How to clean your data in 3 simple steps

Table of Contents

As easy as it is to extract data from the web, there is a lot of noise out there. Data could be duplicated, irrelevant, inaccurate, incorrect, corrupt, or just don’t fit your analysis.

How do you move from data quantity to data quality? Let’s start by saying this is an expensive process. It doesn’t mean you shouldn’t do it, but you should adjust your process given the resources you have.

There are simple steps that you can take to increase the data quality.

1. Remove empty and duplicates

If you somehow collected all the links from AdWeek.com for a competitors analysis, the first thing you need to do is to remove empty and duplicated values.

# Remove empty values
df['site_link'].replace('', np.nan, inplace=True)
df.dropna(subset=['site_link'], inplace=True)

# Drop duplicates, keep the first
df_no_dupes = df.drop_duplicates(subset="site_link", keep='first')

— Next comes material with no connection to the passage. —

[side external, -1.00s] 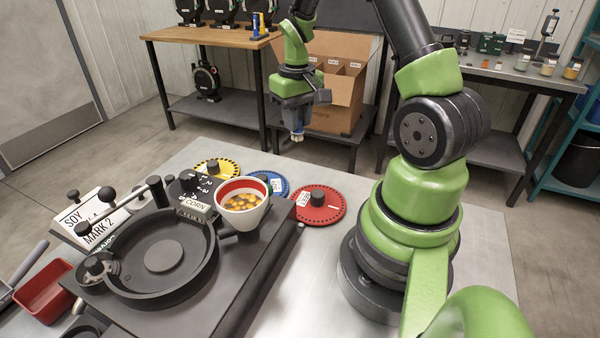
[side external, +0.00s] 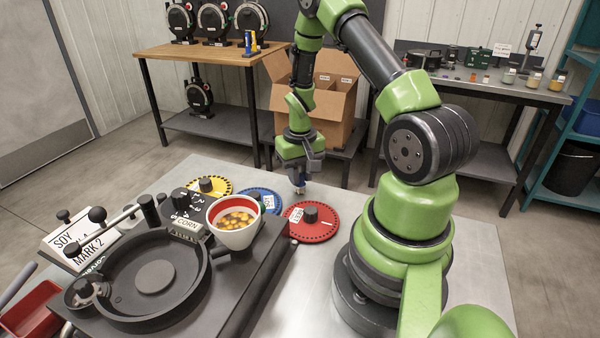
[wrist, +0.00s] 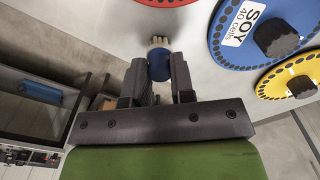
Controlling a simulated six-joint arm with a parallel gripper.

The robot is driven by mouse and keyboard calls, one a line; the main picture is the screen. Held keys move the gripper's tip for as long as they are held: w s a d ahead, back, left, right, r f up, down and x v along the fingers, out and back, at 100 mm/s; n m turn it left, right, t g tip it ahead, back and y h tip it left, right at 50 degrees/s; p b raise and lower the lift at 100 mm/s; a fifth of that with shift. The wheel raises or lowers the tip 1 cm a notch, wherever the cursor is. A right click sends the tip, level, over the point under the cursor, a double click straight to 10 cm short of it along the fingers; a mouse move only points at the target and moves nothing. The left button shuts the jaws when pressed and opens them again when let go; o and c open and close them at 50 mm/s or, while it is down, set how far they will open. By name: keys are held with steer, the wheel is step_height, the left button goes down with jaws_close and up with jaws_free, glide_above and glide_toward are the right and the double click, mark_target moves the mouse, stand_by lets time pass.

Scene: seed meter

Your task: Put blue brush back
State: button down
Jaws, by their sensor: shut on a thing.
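My gripper (side external: 299,180) points down near the far edge of the metal table, behind the red disc. In the wrist view my gripper (wrist: 159,85) is shut on the blue brush (wrist: 160,66). The brush's round blue body sits between the fingers, and its pale bristles (wrist: 158,42) stick out past the fingertips. In the side view only a small pale and blue tip (side external: 300,188) shows below the fingers. The rest of the brush is hidden by the gripper.
The red disc (side external: 324,230), blue disc (side external: 273,209) and yellow disc (side external: 222,184) lie beside the black seed meter (side external: 108,258). A cup of yellow seeds (side external: 220,238) stands on the meter. An open cardboard box (side external: 337,103) is behind.

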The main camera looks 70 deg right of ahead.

2. Remove irrelevant values

What’s irrelevant for your analysis? Links like “https://www.adweek.com/1993/01/” don’t represent anything for your analysis. You want to keep links that mean something.

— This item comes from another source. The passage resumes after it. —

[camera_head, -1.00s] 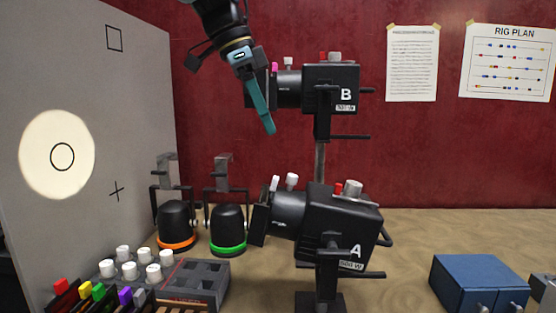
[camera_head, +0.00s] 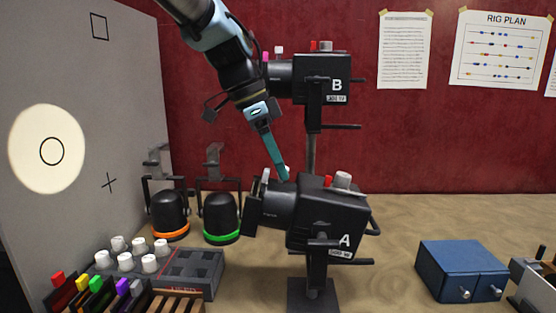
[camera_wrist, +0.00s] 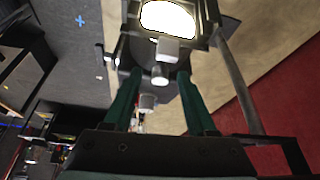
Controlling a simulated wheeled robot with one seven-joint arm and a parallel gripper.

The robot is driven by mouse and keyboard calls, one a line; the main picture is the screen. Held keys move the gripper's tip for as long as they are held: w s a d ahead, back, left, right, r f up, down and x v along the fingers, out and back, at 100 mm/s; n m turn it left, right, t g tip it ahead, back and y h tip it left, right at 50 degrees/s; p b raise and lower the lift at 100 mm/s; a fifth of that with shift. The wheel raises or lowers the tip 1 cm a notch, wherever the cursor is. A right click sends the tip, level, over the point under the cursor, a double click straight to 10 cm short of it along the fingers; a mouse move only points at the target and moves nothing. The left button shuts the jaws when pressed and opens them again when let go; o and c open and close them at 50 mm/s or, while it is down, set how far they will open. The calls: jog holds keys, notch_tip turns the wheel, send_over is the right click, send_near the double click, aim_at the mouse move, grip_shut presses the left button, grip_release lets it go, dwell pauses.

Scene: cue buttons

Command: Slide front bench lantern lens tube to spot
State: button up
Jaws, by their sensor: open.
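The lower black lantern A (camera_head: 327,222) stands on a post at the front, its lens tube (camera_head: 283,207) pointing left. In the wrist view the lantern's lit front (camera_wrist: 167,18) shows at the top, with pale knobs (camera_wrist: 160,73) below it. My gripper (camera_head: 285,174) points down at the top of the lens tube, by its knobs. In the wrist view my gripper (camera_wrist: 157,74) is open, with the knobs between its teal fingers; contact cannot be told. The fingertip partly hides a knob in the head view. A bright round light patch (camera_head: 25,150) surrounds a circle mark on the grey board.
Lantern B (camera_head: 321,80) sits above A, close to my arm. Two black lamps with orange (camera_head: 170,215) and green (camera_head: 221,218) rings stand left of A. A panel of white knobs (camera_head: 138,256) and coloured sliders is front left. A blue box (camera_head: 460,270) is at right.

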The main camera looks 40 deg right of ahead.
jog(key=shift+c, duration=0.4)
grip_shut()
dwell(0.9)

This is when you need to put your PM hat and come up with a simple algorithm to detect irrelevant values. For example, URLs that don’t have more than five words could be removed.

# Irrelevant observations
def is_irrelevant(link):
    if len(link.split("-")) < 5:
        return False
    return True


df_no_dupes['is_irrelevant'] = df['site_link'].apply(is_irrelevant)

# remove irrelevant rows
df_no_irrelevant = df_no_dupes[df_no_dupes.is_irrelevant == False]

3. Normalize your data

This is moving a bit forward from data cleaning. Just links won’t tell you much; you are interested in the words being used in the links. You can write a simple algorithm to extract the words from the links.

# Data normalization
def extract_words(link):
    if link.endswith('/'):
        link = link[:-1]

    c = link.split('/')
    w = c[len(c) - 1]
    ws = w.replace('-', ' ')

    return ws

# remove irrelevant rows
df_no_irrelevant['words'] = df_no_irrelevant['site_link'].apply(extract_words)